According to Angelo, injuries, especially in the secondary, contributed to the Bears' defensive drop-off in 2007 when they allowed 959 more yards than last season.

Strong safety Mike Brown suffered a season-ending knee injury on opening day, cornerback Nathan Vasher missed 12 of the final 13 games with a groin injury, and cornerback Charles Tillman missed Game 4 with a sprained ankle, leaving the Bears with new starters at all four secondary positions for that game.

"Big plays usually happen in the secondary," Angelo said, "and we took a pretty good hit. When we went into that Detroit game, we had four new starters. It took us a while to get back to getting good or decent secondary play."

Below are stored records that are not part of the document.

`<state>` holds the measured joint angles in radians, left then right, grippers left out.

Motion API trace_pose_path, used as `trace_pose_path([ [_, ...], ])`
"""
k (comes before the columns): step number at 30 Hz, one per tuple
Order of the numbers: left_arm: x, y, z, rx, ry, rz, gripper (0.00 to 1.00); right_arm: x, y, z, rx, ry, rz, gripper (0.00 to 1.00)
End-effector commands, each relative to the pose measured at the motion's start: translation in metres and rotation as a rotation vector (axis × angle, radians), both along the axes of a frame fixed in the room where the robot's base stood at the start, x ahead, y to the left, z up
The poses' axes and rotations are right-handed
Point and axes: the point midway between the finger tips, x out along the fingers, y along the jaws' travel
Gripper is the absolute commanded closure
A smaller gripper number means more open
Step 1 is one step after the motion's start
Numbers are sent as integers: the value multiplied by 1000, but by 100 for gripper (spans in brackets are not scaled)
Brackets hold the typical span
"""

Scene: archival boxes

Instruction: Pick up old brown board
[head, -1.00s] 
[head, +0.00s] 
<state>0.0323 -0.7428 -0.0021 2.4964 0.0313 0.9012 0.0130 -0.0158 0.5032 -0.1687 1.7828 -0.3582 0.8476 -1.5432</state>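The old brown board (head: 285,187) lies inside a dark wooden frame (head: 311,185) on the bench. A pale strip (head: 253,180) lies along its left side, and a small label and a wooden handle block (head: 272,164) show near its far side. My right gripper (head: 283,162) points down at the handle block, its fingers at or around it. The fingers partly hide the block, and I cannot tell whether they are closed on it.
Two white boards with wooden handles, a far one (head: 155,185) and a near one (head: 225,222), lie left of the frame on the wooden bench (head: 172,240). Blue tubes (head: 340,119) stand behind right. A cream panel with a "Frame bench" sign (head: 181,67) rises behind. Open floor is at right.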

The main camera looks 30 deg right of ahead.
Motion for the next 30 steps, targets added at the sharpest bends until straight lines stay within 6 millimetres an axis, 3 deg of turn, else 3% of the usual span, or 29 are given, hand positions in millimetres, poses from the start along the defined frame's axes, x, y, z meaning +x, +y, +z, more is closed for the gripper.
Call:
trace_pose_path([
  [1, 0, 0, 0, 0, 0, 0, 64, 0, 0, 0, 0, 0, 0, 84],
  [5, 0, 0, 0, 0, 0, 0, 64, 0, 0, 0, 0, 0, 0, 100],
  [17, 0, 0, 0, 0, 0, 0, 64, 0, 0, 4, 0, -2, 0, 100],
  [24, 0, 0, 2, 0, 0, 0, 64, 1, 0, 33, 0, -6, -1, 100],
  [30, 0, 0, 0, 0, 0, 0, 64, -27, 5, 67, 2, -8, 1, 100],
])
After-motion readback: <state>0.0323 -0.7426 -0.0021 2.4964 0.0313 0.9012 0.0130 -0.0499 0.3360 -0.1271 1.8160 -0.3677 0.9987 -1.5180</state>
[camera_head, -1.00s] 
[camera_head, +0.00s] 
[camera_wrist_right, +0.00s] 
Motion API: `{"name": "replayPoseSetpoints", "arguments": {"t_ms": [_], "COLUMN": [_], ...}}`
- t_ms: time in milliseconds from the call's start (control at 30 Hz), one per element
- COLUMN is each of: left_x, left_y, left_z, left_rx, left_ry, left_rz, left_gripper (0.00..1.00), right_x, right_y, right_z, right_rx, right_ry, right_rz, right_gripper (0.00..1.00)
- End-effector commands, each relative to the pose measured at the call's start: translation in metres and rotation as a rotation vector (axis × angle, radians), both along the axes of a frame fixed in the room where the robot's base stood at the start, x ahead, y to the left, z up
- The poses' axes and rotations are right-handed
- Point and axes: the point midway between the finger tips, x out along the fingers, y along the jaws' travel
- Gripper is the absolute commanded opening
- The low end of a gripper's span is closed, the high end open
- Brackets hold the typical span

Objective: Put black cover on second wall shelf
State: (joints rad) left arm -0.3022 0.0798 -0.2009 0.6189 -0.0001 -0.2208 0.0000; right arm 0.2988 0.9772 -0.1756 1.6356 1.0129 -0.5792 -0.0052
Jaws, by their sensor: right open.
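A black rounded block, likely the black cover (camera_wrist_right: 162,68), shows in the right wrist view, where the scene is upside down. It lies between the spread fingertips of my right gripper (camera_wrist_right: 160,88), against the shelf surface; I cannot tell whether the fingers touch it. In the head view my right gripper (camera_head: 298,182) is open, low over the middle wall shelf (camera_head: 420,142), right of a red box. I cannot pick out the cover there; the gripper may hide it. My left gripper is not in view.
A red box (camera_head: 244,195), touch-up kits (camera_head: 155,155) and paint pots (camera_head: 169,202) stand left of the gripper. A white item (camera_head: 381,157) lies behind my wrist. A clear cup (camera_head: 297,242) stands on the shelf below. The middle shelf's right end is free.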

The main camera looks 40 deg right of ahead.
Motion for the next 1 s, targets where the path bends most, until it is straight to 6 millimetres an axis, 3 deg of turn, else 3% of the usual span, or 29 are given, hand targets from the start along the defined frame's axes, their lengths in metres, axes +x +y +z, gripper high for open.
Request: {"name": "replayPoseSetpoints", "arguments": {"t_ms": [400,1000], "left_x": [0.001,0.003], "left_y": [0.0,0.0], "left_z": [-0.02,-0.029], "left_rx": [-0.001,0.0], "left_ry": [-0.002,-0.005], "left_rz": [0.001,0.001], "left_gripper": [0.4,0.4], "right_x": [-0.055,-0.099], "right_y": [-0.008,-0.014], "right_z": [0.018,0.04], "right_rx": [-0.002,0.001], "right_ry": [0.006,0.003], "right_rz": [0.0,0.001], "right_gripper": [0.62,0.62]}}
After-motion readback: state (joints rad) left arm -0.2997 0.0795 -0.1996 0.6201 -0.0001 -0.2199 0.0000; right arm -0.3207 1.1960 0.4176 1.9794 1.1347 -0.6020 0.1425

Injuries have caused Brown to miss 43 of the previous 64 games, so even though he was a Pro Bowl pick in 2005, his future with the Bears is shaky.

"How am I going to count Mike Brown?" Angelo said. "Mike's been a hurt a lot. We certainly would like to have Mike on our football team, but we're just going to wait. He's several months away from being back and healthy."

"We've got to get the [quarterback] position stabilized. We would like to have Rex back in the mix. Rex showed some good play, particularly when he was coming back off his little sabbatical." – GM Jerry Angelo

Linebackers coach Hardy Nickerson resigned Tuesday to spend more time with his family. Lovie Smith was insistent that he wanted his staff back intact unless any of them got an opportunity to better their position, which is doubtful after a 7-9 season. But now he must replace Nickerson after just one season. Nickerson came in a year ago to replace Bob Babich after he was promoted to defensive coordinator.

Asked specifically about the most criticized members of his staff, Babich and offensive coordinator Ron Turner, Smith offered a vote of confidence even though both units nose-dived statistically in 2007.